Tuttavia, il metodo uniforma docenti e discenti. Per sua natura tende ad appiattire la dentellatura degli orizzonti individuali che siamo.
Se il metodo dimostra la sua miglior efficacia in contesto addestrativo, quando – come avviene – è trasferito in contesto didattico-educativo-pedagogico-terapeutico-comunicazionale, tende a selezionare, a perdere qualcuno per strada, a creare i “negati”, a mortificare, inibire, umiliare. Ovvero, tende a evidenziare la sua inopportunità in quanto realizza l’opposto di un processo destinato a formare uomini compiuti, indipedenze creative, capacità di riconoscere se stessi, la propria natura, la propria posizione nel mondo, la via della realizzazione, soddisfazione, benessere.
Uomomacchina
Se si tratta di attività motorie la didattica ancora dominante è centrata sulla tecnica, che il docente descrive, rappresenta e detiene. Compito del discente, che ritiene di non averla e di doverla acquisire, è replicarla. È una modalità che vale anche in ambito cognitivo-intellettuale. In ambo i contesti– motorio e intellettuale – si osserva uno sfondo meccanicista, che per sua ontologia tende a ripetersi senza variazioni.
Chi non sta al passo del mondo rappresentato o enunciato dal docente è destinato ad un giudizio negativo, quindi scartato, abbandonato. L’alienazione di sé è avviata e con essa l’impossibilità di riconoscere il proprio ruolo nella vita, il solo elemento di equilibrio. Il discente subisce la condanna e tende ad identificarsi nell’inetto, castrando così il suo gradiente di talento specifico. Il suo probabile riscatto dall’umiliazione sarà riproporre lo schema subito una volta nel ruolo di docente, padre, guida, tutore. La persona ridotta a meccanismo, è privata della sua individualità, della sua verità, è abilitata alla sofferenza, esorcizzata a suon di ideologie e dogmi. L’infinito che siamo, non solo è ridotto a poche idee egoiche, è culturalmente cestinato.
Il meccanicismo applicato alla didattica è stato chiamato drill, come trapano, metafora della ripetizione come modalità base d’insegnamento/apprendimento, da Jean Le Boulch (psicomotricista).
La freccia
Volendo disegnare una rappresentazione grafica della modalità didattica più frequente, disegneremmo una freccia che, scoccata dal docente, è diretta al discente. È un esito scontato quando l’universo del discente non è al centro del processo didattico-comunicazionale.

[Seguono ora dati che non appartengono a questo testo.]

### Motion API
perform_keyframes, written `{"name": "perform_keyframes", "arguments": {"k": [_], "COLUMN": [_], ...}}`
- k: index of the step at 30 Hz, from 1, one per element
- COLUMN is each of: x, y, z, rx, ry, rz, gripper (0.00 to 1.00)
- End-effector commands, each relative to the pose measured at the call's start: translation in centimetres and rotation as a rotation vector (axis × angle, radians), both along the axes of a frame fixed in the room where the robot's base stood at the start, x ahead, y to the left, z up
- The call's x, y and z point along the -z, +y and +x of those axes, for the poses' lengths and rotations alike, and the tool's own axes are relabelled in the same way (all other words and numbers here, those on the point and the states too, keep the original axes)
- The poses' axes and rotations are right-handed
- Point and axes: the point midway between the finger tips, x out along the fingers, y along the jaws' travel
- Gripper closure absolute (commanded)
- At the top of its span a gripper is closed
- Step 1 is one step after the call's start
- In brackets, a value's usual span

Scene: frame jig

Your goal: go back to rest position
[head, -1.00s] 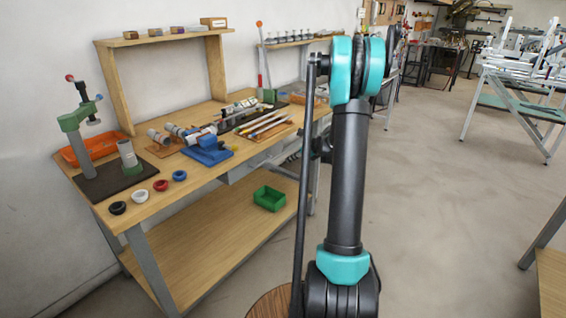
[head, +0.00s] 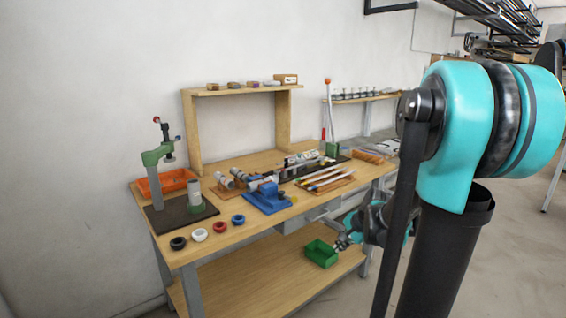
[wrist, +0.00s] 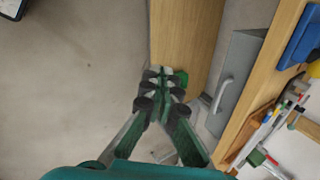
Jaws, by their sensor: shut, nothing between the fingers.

Quando ogni discente è concepito come identico ai suoi colleghi. Quando la sua imitazione del modello ideale, affermato dal docente, è valutata con un unico, assoluto, metro di giudizio per tutti.

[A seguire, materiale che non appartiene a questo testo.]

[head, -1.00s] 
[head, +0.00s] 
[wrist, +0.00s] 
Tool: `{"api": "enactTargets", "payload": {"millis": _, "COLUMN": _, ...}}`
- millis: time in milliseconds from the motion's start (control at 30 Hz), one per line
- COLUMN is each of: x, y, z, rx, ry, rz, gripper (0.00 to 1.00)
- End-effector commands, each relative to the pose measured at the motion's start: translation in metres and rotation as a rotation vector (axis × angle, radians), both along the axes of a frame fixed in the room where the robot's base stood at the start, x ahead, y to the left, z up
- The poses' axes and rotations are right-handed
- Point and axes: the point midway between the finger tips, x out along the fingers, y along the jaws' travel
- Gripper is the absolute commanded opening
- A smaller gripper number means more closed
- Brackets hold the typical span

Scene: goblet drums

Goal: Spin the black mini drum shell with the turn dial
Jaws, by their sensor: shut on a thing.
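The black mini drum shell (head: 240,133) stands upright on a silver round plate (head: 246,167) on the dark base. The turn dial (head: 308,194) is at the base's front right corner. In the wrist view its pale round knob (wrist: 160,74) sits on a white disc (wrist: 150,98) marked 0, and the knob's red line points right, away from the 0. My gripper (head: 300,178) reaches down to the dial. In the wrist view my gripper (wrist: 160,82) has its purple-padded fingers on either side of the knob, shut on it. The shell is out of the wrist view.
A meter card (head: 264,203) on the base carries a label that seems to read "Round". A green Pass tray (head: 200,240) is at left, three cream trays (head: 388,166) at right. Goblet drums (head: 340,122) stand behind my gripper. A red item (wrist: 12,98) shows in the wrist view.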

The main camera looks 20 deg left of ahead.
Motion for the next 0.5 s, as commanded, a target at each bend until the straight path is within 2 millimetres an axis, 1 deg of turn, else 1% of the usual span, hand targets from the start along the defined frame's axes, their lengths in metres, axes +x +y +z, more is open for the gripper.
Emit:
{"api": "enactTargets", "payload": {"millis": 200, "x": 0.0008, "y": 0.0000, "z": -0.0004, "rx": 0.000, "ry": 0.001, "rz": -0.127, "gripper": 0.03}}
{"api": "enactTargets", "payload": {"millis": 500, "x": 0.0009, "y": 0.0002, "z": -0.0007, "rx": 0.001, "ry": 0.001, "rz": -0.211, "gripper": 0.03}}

È un contesto educativo che tende a generare una dipendenza della parola del docente. Infatti, nel suo giudizio è racchiuso il nostro valore.
L’ascolto
Se tecnica o concetto sono al centro della struttura didattico-comunicazionale, se il potere didattico è ridotto alla presunta detenzione del sapere, la persona è necessariamente ai margini. Così procedendo si avanza di affermazione in affermazione da un lato e di imitazione in imitazione dall’altro. Perfino il se stesso del discente non è al centro del suo agire, un centro occupato da ciò che gli è stato richiesto.
Il binomio docente/discente si muove in un campo chiuso e autoreferenziale in cui non c’è spazio per l’ascolto, quella metafisica materia che la cultura meccanicistica ci ha sottratto nonostante la sua idoneità a indicarci la strada nelle relazioni della vita. Il processo di individuazione tarda o viene a mancare.

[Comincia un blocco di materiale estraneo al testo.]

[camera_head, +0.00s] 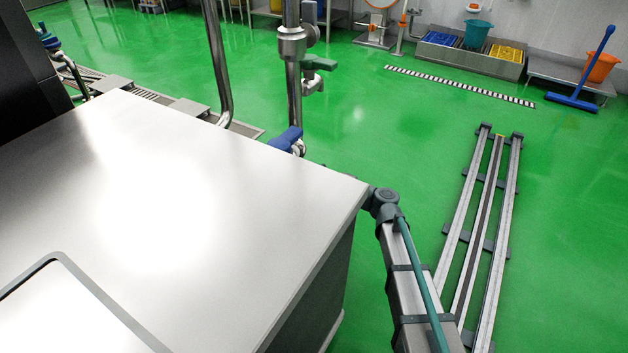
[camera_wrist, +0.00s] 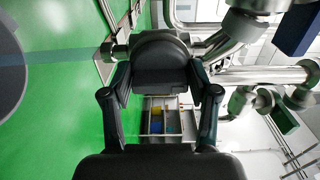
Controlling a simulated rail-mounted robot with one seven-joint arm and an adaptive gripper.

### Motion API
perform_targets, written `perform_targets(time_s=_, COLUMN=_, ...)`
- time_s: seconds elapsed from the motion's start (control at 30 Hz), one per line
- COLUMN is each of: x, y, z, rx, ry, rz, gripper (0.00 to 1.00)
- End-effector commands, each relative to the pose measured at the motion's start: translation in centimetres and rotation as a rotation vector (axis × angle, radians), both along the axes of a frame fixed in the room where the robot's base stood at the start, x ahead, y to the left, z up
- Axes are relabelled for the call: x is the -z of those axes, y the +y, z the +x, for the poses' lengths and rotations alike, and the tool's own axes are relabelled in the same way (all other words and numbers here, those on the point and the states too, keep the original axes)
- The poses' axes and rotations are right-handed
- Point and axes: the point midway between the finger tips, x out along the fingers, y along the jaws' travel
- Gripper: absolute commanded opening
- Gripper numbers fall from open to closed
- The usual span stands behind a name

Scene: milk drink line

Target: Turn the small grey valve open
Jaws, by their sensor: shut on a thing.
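In the wrist view, my gripper (camera_wrist: 160,80) has its two dark fingers on either side of a dark grey, rounded handle (camera_wrist: 160,52), which I take to be the small grey valve. The fingers are shut on it. Steel pipe fittings show on both sides behind this handle. Its exact turn angle is hard to read, and the fingertips' contact is partly lost in dark on dark. My gripper does not show in the head view, and I cannot pick out the held handle there.
In the head view, an upright pipe (camera_head: 292,95) carries a fitting with a green handle (camera_head: 320,63). A blue handle (camera_head: 287,138) sits near the steel cabinet top (camera_head: 190,190). Steel pipes (camera_wrist: 265,76) crowd the wrist view's right; green floor (camera_wrist: 60,110) is open left.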

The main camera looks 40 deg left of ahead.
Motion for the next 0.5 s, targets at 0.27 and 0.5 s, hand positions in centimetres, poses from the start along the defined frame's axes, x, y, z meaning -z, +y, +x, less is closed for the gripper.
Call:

Senza sottrarsi al dominino egoico dell’affermazione di sé, ovvero senza ascolto, il senso e le verità degli universi che abbiamo di fronte tendono a sfuggirci. La concezione generale, la situazione del momento, il gradiente di motivazione del discente non possono essere raccolti dal docente, e quindi considerati tanto per modulare opportunamente la relazione, quanto per stimolare la propria intelligenza didattica. Quando gli elementi portati dalla persona non vengono integrati nella relazione didattica, non divengono strumento di personalizzazione della didattica stessa. Finché la persona non è posta al centro dell’incontro didattico, comunicazionale, terapeutico, tutto l’apporto che questa ci offre per realizzare una didattica opportuna va a perdersi.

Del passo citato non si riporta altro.